As global media played up news about the violence in the hilly hinterland, international guests decided to vacation elsewhere, while the infamous "Ritik Roshan Kanda-2000"-which allowed attacks against dark-skinned Nepalis on the streets-threw cold water on Indian visitors' desire to come to Nepal. The year 2001 was the annus horribilis what with the royal massacre, the imposition of the state of emergency and the war in the hills, while 2002 wound down as the bloodiest year in Nepal's history. Given all this, it is a wonder that our five-star hotels have not gone out of business altogether.
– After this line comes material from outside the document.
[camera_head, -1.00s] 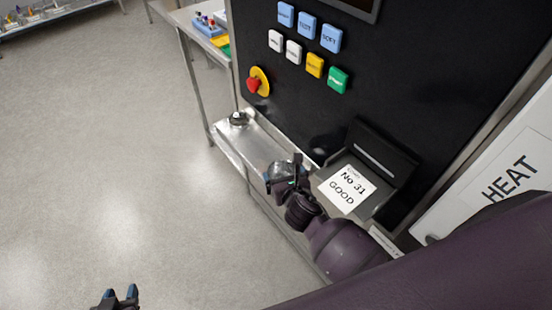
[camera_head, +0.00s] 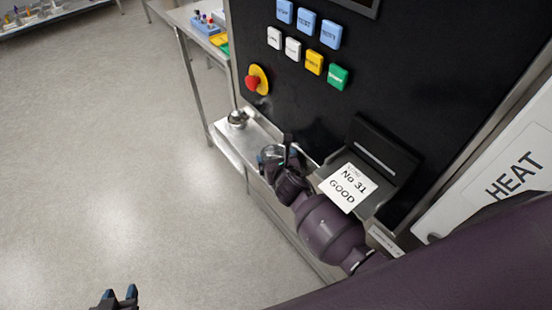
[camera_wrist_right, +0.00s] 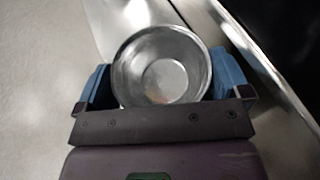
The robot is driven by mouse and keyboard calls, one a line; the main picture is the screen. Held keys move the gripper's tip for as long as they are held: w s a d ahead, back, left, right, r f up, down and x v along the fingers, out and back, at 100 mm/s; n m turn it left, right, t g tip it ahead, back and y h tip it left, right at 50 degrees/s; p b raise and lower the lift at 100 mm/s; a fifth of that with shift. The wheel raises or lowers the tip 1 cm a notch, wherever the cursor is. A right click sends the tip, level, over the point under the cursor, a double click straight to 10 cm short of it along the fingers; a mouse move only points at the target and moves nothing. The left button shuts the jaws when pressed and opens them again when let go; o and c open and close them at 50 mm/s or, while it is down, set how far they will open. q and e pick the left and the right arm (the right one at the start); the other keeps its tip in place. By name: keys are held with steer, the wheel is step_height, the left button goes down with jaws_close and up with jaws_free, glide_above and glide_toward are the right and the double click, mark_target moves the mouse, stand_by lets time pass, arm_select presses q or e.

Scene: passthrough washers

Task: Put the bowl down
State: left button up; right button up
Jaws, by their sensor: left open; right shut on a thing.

Nepali customers: Professional managers, sans HAN guidance, found a new set of customers right under their noses but had been ignored. These local customers paid in rupees and they paid well, hiring posh rooms and halls for banquets, parties and Friday evening dances. Once the managers realised that these hitherto under-served customers could, to a large extent, compensate for the slump in the tourist market, they became bold and creative on their own, and went on to woo and pamper. As a result, they brought in entertainers as diverse as French Can Can dancers and lissome satellite-TV VJs to Kathmandu, and sold profitable dinners to thousands of Nepalis at obscenely high prices. During the same period, new restaurants that were not members of any restrictive trade-association did roaring business too. Thamel's Himalayan Java, for instance, is always crowded with Nepali customers who appear willing to shell out Rs 100 for a cup of coffee.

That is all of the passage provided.